§ **Problem description**:
Give back the full listing verbatim, apart from its images.

§ **Supplied material**:
-- -- --

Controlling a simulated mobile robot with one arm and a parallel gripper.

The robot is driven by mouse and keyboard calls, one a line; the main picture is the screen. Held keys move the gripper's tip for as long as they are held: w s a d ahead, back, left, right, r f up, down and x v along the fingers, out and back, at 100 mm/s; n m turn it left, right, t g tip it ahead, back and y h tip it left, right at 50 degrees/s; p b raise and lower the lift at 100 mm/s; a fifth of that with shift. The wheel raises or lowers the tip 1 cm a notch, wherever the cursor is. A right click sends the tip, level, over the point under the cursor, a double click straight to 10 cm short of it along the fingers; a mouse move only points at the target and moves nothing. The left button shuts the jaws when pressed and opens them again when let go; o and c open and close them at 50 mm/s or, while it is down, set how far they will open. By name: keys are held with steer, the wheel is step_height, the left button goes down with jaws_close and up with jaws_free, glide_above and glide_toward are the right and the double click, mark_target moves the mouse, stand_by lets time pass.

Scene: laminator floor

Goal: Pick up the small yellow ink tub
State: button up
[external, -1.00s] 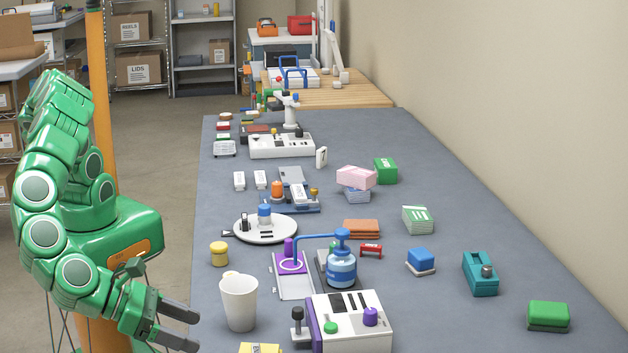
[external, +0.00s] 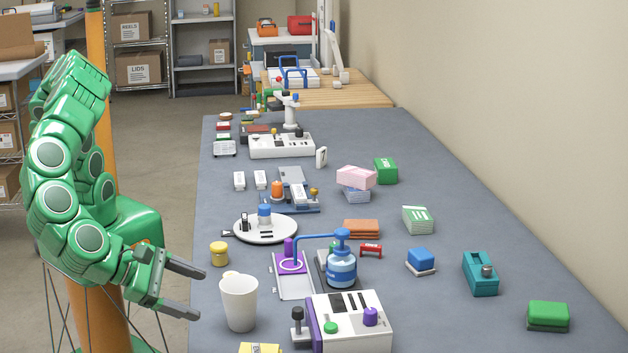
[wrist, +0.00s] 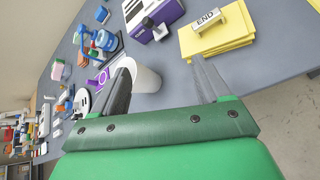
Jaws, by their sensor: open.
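The small yellow ink tub (external: 219,253) stands upright on the grey table near its left edge, behind the white cup (external: 239,302) in the external view. My gripper (external: 202,293) is open and empty at the table's left edge, left of the cup and nearer the camera than the tub. In the wrist view, the dark fingers of my gripper (wrist: 163,88) are spread apart, with the white cup (wrist: 147,78) showing beyond them, close to the left finger. I cannot make out the tub for certain in the wrist view.
A purple and white plate (external: 293,275) and a blue pump bottle (external: 341,267) stand right of the tub. A round white stand (external: 266,229) is behind it. A white machine (external: 349,322) and yellow sheets (wrist: 216,35) are near the front. Bare table surrounds the tub's left side.

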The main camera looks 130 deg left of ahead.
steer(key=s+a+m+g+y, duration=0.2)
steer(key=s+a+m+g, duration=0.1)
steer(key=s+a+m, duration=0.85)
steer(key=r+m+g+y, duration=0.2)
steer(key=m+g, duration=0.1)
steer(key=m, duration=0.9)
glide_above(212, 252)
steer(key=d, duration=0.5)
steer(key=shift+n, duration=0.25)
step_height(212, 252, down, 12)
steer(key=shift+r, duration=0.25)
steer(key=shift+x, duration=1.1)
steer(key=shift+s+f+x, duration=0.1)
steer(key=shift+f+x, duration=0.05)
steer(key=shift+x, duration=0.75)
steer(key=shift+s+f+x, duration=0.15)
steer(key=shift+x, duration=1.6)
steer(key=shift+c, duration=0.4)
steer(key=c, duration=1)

-- -- --

§ **Exercise answer**:
Controlling a simulated mobile robot with one arm and a parallel gripper.

The robot is driven by mouse and keyboard calls, one a line; the main picture is the screen. Held keys move the gripper's tip for as long as they are held: w s a d ahead, back, left, right, r f up, down and x v along the fingers, out and back, at 100 mm/s; n m turn it left, right, t g tip it ahead, back and y h tip it left, right at 50 degrees/s; p b raise and lower the lift at 100 mm/s; a fifth of that with shift. The wheel raises or lowers the tip 1 cm a notch, wherever the cursor is. A right click sends the tip, level, over the point under the cursor, a double click straight to 10 cm short of it along the fingers; a mouse move only points at the target and moves nothing. The left button shuts the jaws when pressed and opens them again when let go; o and c open and close them at 50 mm/s or, while it is down, set how far they will open. By name: keys are held with steer, the wheel is step_height, the left button goes down with jaws_close and up with jaws_free, glide_above and glide_toward are the right and the double click, mark_target moves the mouse, stand_by lets time pass.

Scene: laminator floor

Goal: Pick up the small yellow ink tub
State: button up
[external, -1.00s] 
[external, +0.00s] 
[wrist, +0.00s] 
Jaws, by their sensor: open.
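The small yellow ink tub (external: 219,253) stands upright on the grey table near its left edge, behind the white cup (external: 239,302) in the external view. My gripper (external: 202,293) is open and empty at the table's left edge, left of the cup and nearer the camera than the tub. In the wrist view, the dark fingers of my gripper (wrist: 163,88) are spread apart, with the white cup (wrist: 147,78) showing beyond them, close to the left finger. I cannot make out the tub for certain in the wrist view.
A purple and white plate (external: 293,275) and a blue pump bottle (external: 341,267) stand right of the tub. A round white stand (external: 266,229) is behind it. A white machine (external: 349,322) and yellow sheets (wrist: 216,35) are near the front. Bare table surrounds the tub's left side.

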The main camera looks 130 deg left of ahead.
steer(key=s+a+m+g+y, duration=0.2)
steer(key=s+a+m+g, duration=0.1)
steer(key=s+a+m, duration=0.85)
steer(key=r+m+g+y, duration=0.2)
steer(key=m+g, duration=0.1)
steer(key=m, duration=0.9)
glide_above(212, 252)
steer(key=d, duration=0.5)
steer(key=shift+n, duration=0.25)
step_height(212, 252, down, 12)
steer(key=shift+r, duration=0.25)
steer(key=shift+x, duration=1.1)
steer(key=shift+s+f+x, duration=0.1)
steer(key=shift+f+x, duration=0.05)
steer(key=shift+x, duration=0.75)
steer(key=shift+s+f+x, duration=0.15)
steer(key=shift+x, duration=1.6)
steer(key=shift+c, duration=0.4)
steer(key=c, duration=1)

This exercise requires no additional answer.